Assez vite, mes premiers romans ont refait surface dans des listes de titres. Mais mon enthousiasme est un peu retombé quand je me suis aperçue que je ne gagnais pas un centime sur ces anciens livres vendus d’occasion. Eh oui, on n’est rémunéré que sur la première vente…
Ensuite, l’édition numérique a commencé à se développer. Mais les éditeurs tradis, soucieux de préserver leurs ventes en poche et d’augmenter leurs marges (55% sur l’ebook, 36% sur le papier, voir ici), ont fixé des prix trop élevés pour que l’ebook soit vraiment attractif, comme l’explique cet article. De plus, il est impossible de commander des ebooks français depuis l’étranger, à cause du géo-blocage sur Internet. Ce qui incite au piratage : je retrouve mes livres en téléchargement gratuit sur certains sites mal famés peu de temps après leur parution.
Quant aux pourcentages que je perçois sur les versions numériques de mes bouquins, ils varient de façon sidérante, s’alignant parfois sur le papier alors que le prix de revient est très inférieur… Tout cela, disons-le carrément, n’a d’autre but que de préserver les acquis d’une corporation.
Alors, prédateur naturel de l’auteur ou pas, l’éditeur ?! Balzac, reviens, ils sont devenus fous !

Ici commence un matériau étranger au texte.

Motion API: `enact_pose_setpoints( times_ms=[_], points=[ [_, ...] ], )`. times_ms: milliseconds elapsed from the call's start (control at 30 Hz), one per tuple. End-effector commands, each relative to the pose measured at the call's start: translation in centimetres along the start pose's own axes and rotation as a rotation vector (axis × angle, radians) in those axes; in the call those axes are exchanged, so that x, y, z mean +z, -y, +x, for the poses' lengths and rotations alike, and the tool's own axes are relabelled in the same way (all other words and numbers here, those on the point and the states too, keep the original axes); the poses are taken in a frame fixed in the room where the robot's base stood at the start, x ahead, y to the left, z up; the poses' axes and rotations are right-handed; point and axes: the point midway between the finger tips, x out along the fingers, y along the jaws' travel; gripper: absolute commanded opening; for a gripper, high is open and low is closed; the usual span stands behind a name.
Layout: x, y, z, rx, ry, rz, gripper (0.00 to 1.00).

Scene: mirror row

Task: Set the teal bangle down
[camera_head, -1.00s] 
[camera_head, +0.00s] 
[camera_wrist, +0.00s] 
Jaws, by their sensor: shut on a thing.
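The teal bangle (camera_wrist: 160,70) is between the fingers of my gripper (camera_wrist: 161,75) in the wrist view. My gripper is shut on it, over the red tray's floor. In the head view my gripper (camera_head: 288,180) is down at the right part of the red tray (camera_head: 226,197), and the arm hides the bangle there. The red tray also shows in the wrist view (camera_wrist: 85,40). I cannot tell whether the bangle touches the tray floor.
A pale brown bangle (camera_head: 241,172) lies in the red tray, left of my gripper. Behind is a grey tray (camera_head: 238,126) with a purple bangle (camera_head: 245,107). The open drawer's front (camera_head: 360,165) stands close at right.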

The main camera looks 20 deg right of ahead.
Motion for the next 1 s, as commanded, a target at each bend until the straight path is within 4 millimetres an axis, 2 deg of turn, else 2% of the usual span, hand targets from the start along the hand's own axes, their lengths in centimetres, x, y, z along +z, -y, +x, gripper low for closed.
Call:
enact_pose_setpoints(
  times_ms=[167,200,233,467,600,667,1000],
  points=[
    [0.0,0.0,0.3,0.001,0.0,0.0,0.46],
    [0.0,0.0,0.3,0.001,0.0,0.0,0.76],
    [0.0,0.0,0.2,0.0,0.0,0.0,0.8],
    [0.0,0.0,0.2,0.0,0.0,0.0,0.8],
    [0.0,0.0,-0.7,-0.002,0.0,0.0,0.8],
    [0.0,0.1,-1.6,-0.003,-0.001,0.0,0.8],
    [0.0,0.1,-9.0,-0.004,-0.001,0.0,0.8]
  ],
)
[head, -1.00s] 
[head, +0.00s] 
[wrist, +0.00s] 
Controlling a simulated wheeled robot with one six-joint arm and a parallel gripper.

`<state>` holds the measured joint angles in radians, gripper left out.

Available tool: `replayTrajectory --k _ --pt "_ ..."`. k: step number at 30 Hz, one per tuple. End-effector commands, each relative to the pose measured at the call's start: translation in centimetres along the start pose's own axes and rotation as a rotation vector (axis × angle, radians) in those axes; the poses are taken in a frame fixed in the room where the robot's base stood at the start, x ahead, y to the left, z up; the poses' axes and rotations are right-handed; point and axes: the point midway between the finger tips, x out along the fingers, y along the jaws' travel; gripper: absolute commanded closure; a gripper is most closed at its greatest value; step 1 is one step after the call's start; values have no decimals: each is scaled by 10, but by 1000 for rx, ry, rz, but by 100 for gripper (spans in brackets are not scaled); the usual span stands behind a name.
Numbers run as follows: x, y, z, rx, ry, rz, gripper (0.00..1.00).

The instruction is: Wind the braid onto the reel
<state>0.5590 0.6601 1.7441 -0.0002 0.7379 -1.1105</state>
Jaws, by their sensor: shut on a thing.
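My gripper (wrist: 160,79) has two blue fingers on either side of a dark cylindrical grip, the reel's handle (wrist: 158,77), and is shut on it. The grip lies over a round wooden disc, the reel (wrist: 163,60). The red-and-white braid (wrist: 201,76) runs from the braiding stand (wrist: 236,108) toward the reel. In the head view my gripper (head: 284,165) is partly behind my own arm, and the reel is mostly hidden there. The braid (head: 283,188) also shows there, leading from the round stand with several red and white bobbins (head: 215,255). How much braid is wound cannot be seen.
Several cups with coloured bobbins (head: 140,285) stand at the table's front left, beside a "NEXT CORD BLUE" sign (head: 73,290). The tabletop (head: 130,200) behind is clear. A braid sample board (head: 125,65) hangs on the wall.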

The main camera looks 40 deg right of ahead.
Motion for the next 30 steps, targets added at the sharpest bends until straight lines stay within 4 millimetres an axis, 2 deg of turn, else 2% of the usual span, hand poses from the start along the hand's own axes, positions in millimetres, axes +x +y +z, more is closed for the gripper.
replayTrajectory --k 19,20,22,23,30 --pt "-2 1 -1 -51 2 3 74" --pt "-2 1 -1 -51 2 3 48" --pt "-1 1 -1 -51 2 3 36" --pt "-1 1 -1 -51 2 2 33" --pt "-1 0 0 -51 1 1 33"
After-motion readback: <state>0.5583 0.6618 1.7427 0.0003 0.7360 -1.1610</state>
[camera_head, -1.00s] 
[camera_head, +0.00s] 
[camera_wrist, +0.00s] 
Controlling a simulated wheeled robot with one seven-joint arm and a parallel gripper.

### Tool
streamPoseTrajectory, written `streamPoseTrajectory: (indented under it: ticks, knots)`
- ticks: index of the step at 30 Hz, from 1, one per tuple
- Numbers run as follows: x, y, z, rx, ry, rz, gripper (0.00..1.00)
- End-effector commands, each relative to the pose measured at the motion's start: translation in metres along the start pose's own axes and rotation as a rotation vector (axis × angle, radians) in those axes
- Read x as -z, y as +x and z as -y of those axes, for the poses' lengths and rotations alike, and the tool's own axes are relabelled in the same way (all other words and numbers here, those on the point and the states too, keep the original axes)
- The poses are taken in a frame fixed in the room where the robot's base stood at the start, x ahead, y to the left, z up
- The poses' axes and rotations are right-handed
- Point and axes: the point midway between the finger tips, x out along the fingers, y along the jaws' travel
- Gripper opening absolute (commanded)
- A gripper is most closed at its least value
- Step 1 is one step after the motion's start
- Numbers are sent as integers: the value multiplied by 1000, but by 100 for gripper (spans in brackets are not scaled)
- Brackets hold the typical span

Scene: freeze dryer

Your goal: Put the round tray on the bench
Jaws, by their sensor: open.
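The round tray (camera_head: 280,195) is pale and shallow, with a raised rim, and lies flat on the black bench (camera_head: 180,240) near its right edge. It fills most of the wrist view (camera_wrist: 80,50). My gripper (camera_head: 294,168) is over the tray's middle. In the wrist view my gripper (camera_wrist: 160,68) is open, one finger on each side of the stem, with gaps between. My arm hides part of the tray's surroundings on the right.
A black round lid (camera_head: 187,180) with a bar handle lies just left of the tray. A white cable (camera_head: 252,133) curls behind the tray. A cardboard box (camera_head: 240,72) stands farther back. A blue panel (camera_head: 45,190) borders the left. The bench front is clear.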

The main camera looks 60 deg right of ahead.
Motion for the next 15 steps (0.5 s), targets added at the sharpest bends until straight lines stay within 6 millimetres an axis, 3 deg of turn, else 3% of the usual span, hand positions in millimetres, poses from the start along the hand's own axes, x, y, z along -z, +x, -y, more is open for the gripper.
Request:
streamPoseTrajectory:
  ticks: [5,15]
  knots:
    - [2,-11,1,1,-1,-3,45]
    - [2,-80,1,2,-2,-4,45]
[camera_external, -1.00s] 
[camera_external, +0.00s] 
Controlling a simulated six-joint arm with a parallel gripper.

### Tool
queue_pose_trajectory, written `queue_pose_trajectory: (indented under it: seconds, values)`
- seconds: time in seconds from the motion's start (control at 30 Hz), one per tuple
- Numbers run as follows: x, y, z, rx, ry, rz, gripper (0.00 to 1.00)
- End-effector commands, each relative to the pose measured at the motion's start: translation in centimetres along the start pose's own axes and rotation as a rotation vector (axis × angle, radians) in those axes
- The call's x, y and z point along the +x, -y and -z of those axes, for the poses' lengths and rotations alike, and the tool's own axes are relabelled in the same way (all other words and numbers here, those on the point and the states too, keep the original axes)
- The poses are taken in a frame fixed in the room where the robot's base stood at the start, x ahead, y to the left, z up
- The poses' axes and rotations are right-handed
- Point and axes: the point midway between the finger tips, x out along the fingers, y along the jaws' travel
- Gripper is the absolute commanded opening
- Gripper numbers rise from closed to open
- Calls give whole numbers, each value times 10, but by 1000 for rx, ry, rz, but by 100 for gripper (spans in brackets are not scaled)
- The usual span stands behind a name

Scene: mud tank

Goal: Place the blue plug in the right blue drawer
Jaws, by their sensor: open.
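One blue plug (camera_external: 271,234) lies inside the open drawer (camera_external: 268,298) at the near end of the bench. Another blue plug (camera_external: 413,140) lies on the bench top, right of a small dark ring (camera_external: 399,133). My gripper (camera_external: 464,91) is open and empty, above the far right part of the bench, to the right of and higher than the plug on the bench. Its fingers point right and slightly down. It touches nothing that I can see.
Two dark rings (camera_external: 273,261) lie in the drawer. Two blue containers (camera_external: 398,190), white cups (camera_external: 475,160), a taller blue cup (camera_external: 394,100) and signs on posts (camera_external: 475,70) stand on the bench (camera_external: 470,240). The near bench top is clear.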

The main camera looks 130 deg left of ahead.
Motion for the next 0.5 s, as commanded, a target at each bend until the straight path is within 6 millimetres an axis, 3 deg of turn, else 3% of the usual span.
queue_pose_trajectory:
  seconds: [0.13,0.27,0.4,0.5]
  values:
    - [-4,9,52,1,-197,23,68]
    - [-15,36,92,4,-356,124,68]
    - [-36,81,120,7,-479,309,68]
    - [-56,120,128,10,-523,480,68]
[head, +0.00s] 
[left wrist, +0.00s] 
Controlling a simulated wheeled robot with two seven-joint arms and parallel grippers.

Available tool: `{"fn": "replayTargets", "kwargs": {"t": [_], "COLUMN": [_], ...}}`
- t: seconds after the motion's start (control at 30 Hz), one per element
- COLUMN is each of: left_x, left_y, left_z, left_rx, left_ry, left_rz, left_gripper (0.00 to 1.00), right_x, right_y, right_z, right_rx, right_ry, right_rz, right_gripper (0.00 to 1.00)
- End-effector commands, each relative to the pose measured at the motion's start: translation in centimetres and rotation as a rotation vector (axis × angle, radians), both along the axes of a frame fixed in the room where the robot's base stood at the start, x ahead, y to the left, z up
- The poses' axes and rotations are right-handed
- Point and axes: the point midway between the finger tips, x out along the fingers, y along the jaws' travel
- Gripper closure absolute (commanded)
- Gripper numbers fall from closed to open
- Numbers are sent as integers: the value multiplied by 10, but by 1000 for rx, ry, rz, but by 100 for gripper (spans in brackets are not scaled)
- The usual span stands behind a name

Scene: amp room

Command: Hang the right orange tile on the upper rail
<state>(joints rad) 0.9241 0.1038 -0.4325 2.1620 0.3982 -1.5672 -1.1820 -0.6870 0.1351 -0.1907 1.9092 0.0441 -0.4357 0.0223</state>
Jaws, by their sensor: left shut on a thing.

Enfin il faut dire un mot du serveur Edistat, qui permet de suivre la courbe des ventes d’un titre au jour le jour, avec des statistiques à la demande. Un outil génial, croyais-je… Mais il s’est avéré que la transparence n’a pas que du bon. Vos chiffres de ventes connus de tous, plus d’arrangements possibles avec la réalité quand vous approchez un nouvel éditeur ! Il va tout de suite vérifier combien vous avez vendu chez votre ex-Machin. (Un malotru l’a même fait sous mes yeux.)
Or sachez qu’Edistat ne comptabilise pas les ventes en ligne, aux bibliothèques, en Suisse et Belgique. Si bien que le relevé de ventes éditeur pour 2014 d’un de mes livres mentionne 315, et celui d’Edistat, 187 exemplaires. Un déficit de 40 % !
Qu’est-ce qu’on disait, déjà ? Ah oui : « C’est vraiment trop inzuuuste ! »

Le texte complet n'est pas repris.